● **Challenge**: Leave the pictures out. Retype exactly the lines below from the one containing "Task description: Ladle" through the one containing "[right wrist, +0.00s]", and no others.

###

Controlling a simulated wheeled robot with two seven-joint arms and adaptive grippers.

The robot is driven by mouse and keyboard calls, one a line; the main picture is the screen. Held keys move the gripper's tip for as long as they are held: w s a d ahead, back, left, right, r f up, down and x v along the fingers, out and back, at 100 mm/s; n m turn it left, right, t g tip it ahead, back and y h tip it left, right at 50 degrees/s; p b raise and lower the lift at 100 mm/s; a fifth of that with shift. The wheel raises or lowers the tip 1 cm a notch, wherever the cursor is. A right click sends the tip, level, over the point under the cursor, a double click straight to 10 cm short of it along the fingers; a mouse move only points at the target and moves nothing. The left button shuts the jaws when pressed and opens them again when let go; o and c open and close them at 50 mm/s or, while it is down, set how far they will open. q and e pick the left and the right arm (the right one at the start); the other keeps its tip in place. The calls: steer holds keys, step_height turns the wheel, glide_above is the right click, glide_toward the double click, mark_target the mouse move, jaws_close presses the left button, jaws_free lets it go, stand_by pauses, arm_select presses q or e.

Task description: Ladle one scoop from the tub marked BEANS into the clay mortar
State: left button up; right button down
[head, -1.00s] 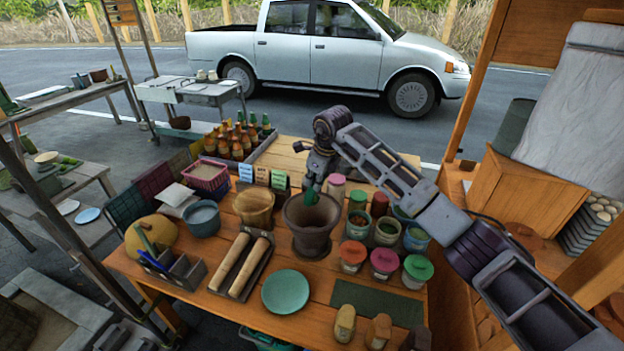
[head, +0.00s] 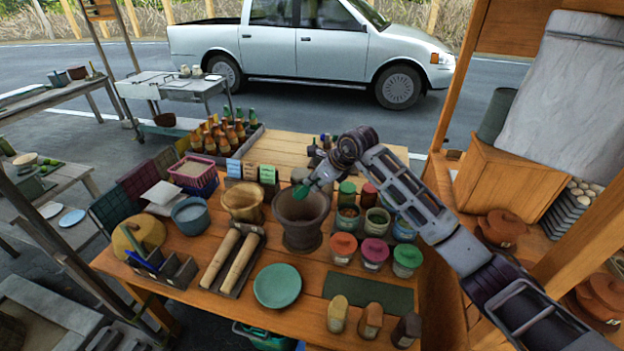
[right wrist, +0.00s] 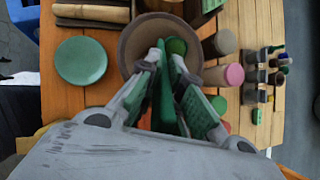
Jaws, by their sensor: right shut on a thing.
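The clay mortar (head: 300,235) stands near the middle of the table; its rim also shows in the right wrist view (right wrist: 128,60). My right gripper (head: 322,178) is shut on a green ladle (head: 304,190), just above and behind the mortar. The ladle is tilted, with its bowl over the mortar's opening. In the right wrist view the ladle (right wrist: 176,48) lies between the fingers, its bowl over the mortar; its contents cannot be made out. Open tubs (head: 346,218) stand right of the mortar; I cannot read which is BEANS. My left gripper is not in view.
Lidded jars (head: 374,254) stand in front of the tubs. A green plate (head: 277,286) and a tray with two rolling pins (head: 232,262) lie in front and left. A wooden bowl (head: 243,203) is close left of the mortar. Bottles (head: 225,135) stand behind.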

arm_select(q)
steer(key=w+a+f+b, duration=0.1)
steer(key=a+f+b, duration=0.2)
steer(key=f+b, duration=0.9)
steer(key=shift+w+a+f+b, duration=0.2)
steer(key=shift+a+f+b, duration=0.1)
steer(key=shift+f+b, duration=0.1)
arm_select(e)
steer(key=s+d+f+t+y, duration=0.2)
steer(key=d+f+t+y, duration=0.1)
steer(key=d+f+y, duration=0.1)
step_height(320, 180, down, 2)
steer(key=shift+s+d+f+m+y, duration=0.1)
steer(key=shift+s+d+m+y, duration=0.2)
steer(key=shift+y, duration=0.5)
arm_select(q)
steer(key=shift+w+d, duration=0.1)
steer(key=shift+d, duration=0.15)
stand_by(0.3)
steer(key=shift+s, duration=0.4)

###

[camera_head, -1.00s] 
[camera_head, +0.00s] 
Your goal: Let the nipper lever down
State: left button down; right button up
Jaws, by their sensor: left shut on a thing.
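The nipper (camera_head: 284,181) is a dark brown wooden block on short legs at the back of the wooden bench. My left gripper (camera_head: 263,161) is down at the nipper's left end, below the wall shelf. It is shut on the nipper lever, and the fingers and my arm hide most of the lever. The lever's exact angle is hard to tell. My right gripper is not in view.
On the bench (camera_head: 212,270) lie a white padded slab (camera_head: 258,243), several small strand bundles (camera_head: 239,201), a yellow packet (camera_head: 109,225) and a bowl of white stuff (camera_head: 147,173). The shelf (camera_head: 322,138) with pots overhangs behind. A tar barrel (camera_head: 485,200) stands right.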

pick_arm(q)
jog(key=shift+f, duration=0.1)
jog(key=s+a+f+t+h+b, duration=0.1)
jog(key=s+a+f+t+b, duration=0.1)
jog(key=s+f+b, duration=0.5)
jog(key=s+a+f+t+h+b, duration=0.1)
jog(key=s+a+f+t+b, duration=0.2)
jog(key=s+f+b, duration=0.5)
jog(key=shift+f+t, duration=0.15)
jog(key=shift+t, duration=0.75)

###

● **Exercise response**:
Task description: Ladle one scoop from the tub marked BEANS into the clay mortar
State: left button up; right button down
[head, -1.00s] 
[head, +0.00s] 
[right wrist, +0.00s] 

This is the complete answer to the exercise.